A Sample Answer: Sir, I have chosen to work in finance because I enjoy accounting and number puzzles. I love to play with financial equations with a single answer, but there are many ways to approach it.


39) What are your financial strengths and weaknesses?

When the candidate is asked about addressing strengths and weaknesses, it is always very challenging to answer. For a finance position, the candidates should respond to the skills and challenges they can face in this profession. It would help if you always were honest while answering this question. Highlight your strong points and try to balance your weak points diplomatically.

A Sample Answer: Sir, I think my biggest financial strength is budgeting. I love to use different budgeting methods and evaluate the right type of budgeting to get accurate forecasting. If I talk about my weakness, it may probably be inconsistency.


40) What is the greatest achievement in your financial career so far?

You have to explain your greatest achievement in detail to let the hiring manager know what you are capable of and get an idea of what accomplishments you have achieved.
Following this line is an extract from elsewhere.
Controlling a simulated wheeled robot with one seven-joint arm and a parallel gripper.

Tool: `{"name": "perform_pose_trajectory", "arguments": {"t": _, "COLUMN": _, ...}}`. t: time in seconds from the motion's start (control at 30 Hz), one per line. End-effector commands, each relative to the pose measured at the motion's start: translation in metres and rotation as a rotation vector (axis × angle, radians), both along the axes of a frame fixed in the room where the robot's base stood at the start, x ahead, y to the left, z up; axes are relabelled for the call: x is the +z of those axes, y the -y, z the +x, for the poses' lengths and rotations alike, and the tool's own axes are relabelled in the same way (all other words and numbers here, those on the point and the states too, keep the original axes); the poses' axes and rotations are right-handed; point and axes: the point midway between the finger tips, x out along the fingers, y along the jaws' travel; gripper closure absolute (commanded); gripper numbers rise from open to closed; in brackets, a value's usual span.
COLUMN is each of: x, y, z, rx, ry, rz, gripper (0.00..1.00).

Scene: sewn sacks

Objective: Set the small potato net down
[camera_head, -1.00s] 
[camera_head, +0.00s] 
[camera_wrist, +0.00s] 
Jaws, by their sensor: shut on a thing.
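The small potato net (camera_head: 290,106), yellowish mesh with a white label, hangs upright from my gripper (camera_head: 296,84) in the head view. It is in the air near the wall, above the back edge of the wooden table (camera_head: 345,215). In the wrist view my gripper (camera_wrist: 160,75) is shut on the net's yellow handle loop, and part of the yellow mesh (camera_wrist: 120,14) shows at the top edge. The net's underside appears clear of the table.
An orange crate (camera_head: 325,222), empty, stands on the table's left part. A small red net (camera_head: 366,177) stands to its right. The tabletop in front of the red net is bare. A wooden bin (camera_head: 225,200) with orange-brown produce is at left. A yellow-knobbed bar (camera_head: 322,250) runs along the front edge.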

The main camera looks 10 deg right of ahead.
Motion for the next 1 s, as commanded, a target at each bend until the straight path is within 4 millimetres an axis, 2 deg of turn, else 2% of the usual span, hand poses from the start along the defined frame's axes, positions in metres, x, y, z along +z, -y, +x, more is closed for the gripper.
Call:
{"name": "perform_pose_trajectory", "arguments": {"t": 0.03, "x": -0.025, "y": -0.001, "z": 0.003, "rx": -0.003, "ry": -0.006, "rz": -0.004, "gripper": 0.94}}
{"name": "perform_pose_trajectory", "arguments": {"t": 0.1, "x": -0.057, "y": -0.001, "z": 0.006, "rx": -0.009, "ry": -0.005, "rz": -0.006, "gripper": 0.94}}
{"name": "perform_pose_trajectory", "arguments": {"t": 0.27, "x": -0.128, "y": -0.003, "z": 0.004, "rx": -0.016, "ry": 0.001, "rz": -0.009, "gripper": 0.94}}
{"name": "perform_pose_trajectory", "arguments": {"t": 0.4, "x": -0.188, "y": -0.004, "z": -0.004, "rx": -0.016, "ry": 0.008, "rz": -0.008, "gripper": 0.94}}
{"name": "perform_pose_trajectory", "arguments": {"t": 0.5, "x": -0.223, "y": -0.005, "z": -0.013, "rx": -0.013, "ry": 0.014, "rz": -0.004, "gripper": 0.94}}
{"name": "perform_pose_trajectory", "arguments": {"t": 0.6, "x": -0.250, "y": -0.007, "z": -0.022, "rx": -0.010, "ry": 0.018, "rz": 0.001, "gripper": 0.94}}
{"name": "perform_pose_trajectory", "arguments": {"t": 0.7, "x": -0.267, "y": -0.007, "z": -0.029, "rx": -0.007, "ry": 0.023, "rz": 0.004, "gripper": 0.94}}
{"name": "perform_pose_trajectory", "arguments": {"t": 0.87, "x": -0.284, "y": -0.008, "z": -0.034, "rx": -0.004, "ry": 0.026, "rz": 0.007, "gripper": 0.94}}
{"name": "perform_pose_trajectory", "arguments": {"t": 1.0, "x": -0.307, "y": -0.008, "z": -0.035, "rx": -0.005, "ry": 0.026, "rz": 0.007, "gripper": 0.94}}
A Sample Answer: Sir, My greatest achievement as a financial planner, was helping one of my clients get rid of a big debt (you can specify an amount) within two years and ensure a good return in the future. It makes me happy to see how my services can transform individuals' lives.


41) What are the short-term financing you can suggest if our company needs immediate cash?

Any business can meet a difficult financial situation; it will need a finance professional who quickly resolves the problem. The interviewer asks this question to check if you have a plan for a financial crisis or not. By this question, they can evaluate your ability to identify and solve issues related to paying current liabilities. It also demonstrates how experienced you are.

A Sample Answer: Sir, if the company requires immediate cash needs, I would suggest using trade credit, bank loans, or a bank overdraft. These are the best possible options, in my opinion. After solving the immediate cash needs, I would take an in-depth review of all financial statements to prevent this type of cash crisis in the future.